Problem requirements:
Reproduce the listing word for word. Skip any image.

Dataset content:
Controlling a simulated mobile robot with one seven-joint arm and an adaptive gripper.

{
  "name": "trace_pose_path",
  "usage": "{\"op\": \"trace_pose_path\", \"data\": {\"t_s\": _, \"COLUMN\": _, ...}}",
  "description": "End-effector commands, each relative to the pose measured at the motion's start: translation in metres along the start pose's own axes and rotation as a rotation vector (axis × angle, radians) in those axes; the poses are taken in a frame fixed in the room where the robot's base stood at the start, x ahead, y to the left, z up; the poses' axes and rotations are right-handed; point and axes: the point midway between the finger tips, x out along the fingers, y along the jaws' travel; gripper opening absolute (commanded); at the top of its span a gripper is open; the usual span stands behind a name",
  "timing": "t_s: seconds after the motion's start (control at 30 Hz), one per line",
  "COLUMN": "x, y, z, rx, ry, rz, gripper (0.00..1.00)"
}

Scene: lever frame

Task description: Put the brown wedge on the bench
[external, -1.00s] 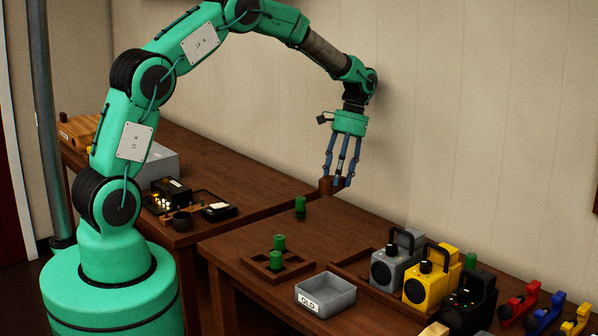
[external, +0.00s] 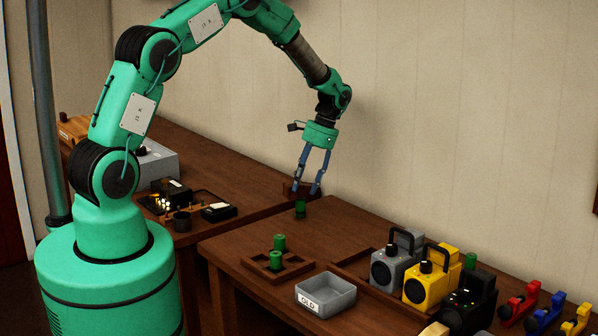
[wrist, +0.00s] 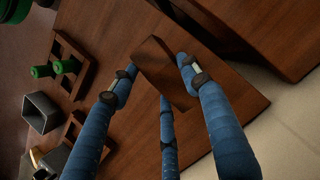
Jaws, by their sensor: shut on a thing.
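My gripper (external: 305,189) is shut on the brown wedge (external: 289,187), a dark wooden block. In the wrist view the wedge (wrist: 166,72) sits between my blue fingers, one on either side and a third finger below. In the external view the fingers partly hide it and it blends with the dark wood behind. My gripper is near where the back-left bench (external: 235,160) and the front-right bench (external: 375,225) meet. The wrist view shows wood under the wedge; I cannot tell the exact height above it.
A green cylinder (external: 300,209) stands just below my gripper. A wooden frame (external: 262,268) with green cylinders, a grey bin (external: 326,297), and grey (external: 384,270) and yellow (external: 420,291) boxes stand on the front bench. A black tray (external: 203,202) lies on the back bench. Bare wood lies behind it.

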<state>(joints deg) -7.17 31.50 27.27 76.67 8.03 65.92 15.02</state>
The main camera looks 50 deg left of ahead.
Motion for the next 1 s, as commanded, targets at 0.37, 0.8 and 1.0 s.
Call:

Answer to this exercise:
Controlling a simulated mobile robot with one seven-joint arm and an adaptive gripper.

{
  "name": "trace_pose_path",
  "usage": "{\"op\": \"trace_pose_path\", \"data\": {\"t_s\": _, \"COLUMN\": _, ...}}",
  "description": "End-effector commands, each relative to the pose measured at the motion's start: translation in metres along the start pose's own axes and rotation as a rotation vector (axis × angle, radians) in those axes; the poses are taken in a frame fixed in the room where the robot's base stood at the start, x ahead, y to the left, z up; the poses' axes and rotations are right-handed; point and axes: the point midway between the finger tips, x out along the fingers, y along the jaws' travel; gripper opening absolute (commanded); at the top of its span a gripper is open; the usual span stands behind a name",
  "timing": "t_s: seconds after the motion's start (control at 30 Hz), one per line",
  "COLUMN": "x, y, z, rx, ry, rz, gripper (0.00..1.00)"
}

Scene: lever frame

Task description: Put the brown wedge on the bench
[external, -1.00s] 
[external, +0.00s] 
[wrist, +0.00s] 
Jaws, by their sensor: shut on a thing.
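My gripper (external: 305,189) is shut on the brown wedge (external: 289,187), a dark wooden block. In the wrist view the wedge (wrist: 166,72) sits between my blue fingers, one on either side and a third finger below. In the external view the fingers partly hide it and it blends with the dark wood behind. My gripper is near where the back-left bench (external: 235,160) and the front-right bench (external: 375,225) meet. The wrist view shows wood under the wedge; I cannot tell the exact height above it.
A green cylinder (external: 300,209) stands just below my gripper. A wooden frame (external: 262,268) with green cylinders, a grey bin (external: 326,297), and grey (external: 384,270) and yellow (external: 420,291) boxes stand on the front bench. A black tray (external: 203,202) lies on the back bench. Bare wood lies behind it.

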<state>(joints deg) -7.17 31.50 27.27 76.67 8.03 65.92 15.02</state>
The main camera looks 50 deg left of ahead.
Motion for the next 1 s, as commanded, targets at 0.37, 0.8 and 1.0 s.
Call:

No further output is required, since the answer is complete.